Leslie Feely is pleased to announce Color Release: A Decade of Abstract Tableaux by Friedel Dzubas, an exhibition of rarely seen works by the German-born American artist Friedel Dzubas (1915–1995), created between 1971 and 1983. This exhibition traces the arc of Dzubas’s growth into a new phase of painterly style. Color Release sees Dzubas as breaking the confines of line and contour to release color in a set of luminously-filled expressions of optical and tactile experience.
Throughout Dzubas’s artistic career—from his early works, which featured thickened impasto and athletic pulls of paint, to his mid-career paintings, which adapted to the new trend toward thin applications of paint on raw canvas—Dzubas has been a two-fisted brush painter who reveled in the activation that gestural painting naturally foregrounded. In the phase from which paintings in this exhibition are drawn, Dzubas became deeply committed to atmospheric depictions, creating areas of a single scumbled color and deploying what he called the “fade-out” or “wash-out.”
In Salerne, 1971, these two approaches are placed in approximate tension as a numinous area of lightened blue presses against a phalanx of vertical color bands. The upper left corner features a miniaturization of this composite gesture, rotated ninety degrees, a type of balancing of compositional design to which Dzubas was enormously sensitive. Salerne II from the same year brings this contrast nearer to the surface plane and scales up the dialogue between atmosphere and the falling away juxtapositions of the vertical color group. Note the way in which a “falling off” of the two short stacks is, in effect, anchored by the blazing cobalt within the neighboring group.
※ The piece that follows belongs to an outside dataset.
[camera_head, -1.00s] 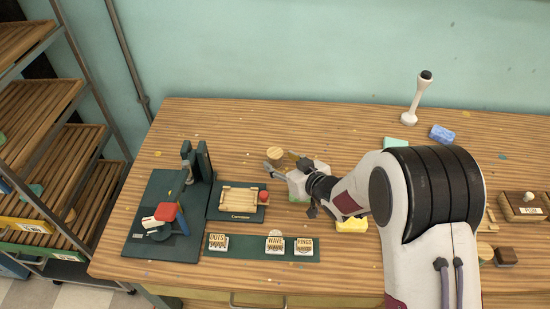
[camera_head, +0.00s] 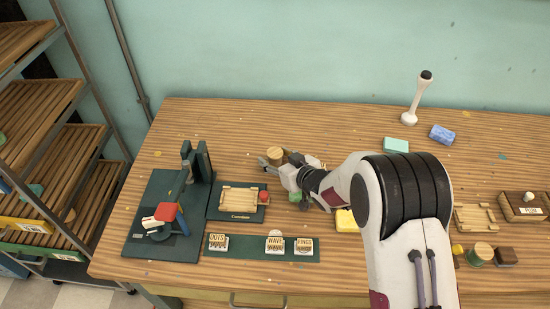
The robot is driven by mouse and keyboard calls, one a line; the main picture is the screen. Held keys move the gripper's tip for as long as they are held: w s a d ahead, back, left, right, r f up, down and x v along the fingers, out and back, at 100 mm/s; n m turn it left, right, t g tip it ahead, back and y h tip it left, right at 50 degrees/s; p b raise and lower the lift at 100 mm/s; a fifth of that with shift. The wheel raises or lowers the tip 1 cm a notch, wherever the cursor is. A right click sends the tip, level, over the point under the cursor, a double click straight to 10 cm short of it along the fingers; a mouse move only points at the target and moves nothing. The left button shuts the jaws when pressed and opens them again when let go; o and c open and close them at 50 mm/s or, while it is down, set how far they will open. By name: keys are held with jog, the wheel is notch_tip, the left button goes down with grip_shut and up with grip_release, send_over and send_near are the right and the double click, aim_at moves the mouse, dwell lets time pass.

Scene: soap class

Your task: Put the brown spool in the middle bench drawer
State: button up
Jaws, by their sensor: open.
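A round tan-brown wooden piece, which looks like the brown spool (camera_head: 276,152), stands upright on the bench behind the card tray. My gripper (camera_head: 273,159) is open, reaching in from the right at the front side of this piece. One finger shows to its left front; the other is close to its right side. I cannot tell whether they touch it. The bench's front drawers (camera_head: 205,295) show only as a strip at the bottom edge, with one handle (camera_head: 258,303). They look shut, and I cannot tell which is the middle one.
A dark green press (camera_head: 160,210) and a wooden tray (camera_head: 238,199) lie left. Stamp blocks (camera_head: 274,243) stand on a green strip in front. A yellow block (camera_head: 345,219) is by my arm. Soap bars (camera_head: 442,134) and a white stamp handle (camera_head: 410,105) stand back right.

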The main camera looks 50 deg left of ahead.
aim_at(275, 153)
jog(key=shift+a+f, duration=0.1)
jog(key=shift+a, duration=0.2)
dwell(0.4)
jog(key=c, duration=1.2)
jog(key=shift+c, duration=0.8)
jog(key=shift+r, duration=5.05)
The optical color play within the allover “sienna” field—a technique reminiscent of Rembrandt’s use of the same “sienna” pigmentation in many of his works—elicits from the viewer an emotional response in concert with Dzubas’s push and pull color gestures.
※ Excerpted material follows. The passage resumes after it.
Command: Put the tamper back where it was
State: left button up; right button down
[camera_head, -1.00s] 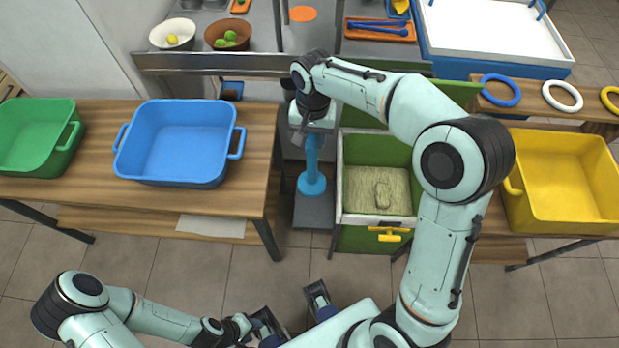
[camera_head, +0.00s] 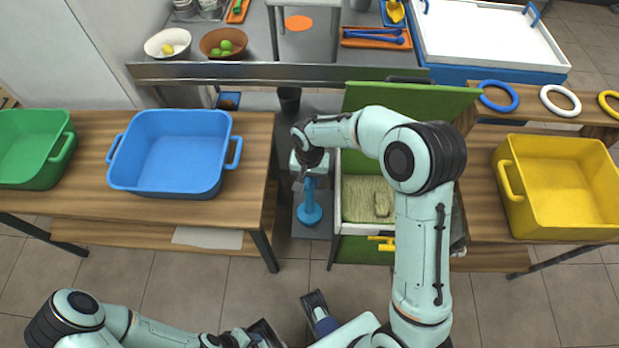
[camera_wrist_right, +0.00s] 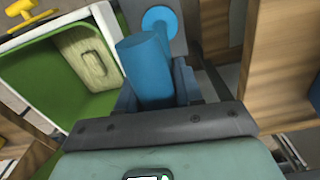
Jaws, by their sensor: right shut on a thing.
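The blue tamper (camera_head: 309,207) has a round foot and a handle, and is roughly upright over a grey plate (camera_head: 299,230) left of the green-lined box. I cannot tell whether its foot touches the plate. My right gripper (camera_head: 310,172) is shut on the handle from above. In the right wrist view, the thick blue handle (camera_wrist_right: 146,66) sits between the fingers of the gripper (camera_wrist_right: 155,95), with the round foot (camera_wrist_right: 160,22) beyond. My left gripper (camera_head: 262,335) is low at the bottom edge, partly cut off; its jaw opening is unclear.
The green-lined box (camera_head: 352,246), with a raised green lid (camera_head: 410,101) and yellow handle, stands right of the tamper. A wooden table (camera_head: 255,190) with a blue bin (camera_head: 172,180) is left. A yellow bin (camera_head: 560,215) is right. A dark cup (camera_head: 289,98) is behind.

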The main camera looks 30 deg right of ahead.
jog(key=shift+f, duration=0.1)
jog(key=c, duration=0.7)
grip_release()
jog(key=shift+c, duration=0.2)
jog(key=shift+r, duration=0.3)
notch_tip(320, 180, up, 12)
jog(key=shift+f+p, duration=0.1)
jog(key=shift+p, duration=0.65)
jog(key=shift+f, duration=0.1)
Nightroot, 1973, and Night Ferry, 1975, feature Dzubas’s masterful use of his “fade-out” technique: his brushing away pigment at one end of his color bands to disclose the underlay of gesso, adding not only to the luminosity of these extraordinary pictures, but also to the sense of a multidirectional rush across the canvas. The use of a gesso ground was an anomaly among his painter-colleagues at the time, who diluted their pigments, which they poured, brushed, sprayed, and sponged into raw canvas, achieving what influential critic Clement Greenberg called an effect of “dyed cloth.” Dzubas, in contrast, held fast to traditional painting techniques, primarily using brushes (at times rags and fingers), to spread his paints. Interestingly, like Old Master painters, he sketched his works, preferring to scale them up after to full-size renderings. Yet unlike them, he sketched using gesso over which he laid his abstract designs in acrylic paint.
If one of the effects Dzubas sought was the movement of color shapes, by the 1980s he had achieved what can only be understood as his “flamboyant” style. Early Race and Midnight, both from 1981, display that extraordinary release of energy Dzubas sought. Notice the contrapuntal formations that seem to come about through sheer dynamism launched by a mere lift of the brush. The manner in which contrasting color bands overlap and merge set off an exuberant series or color events. The verticality of Madam X, of two years later, 1983, compresses layers of irregularly-shaped, contrasting colors, suggesting not only abstract forms, but in this case, a resonance with John Singer Sargent’s own Madame X, 1883–84.
Dzubas’s releases of color conjure chromatic tableaux of balance and collision. Opposed to any form of stasis, Dzubas creates a powerful aesthetic vision that in partnership with the viewer, suggests, as he stated, “the larger experiences touching us. And at that moment, we become the larger thing, that instant.”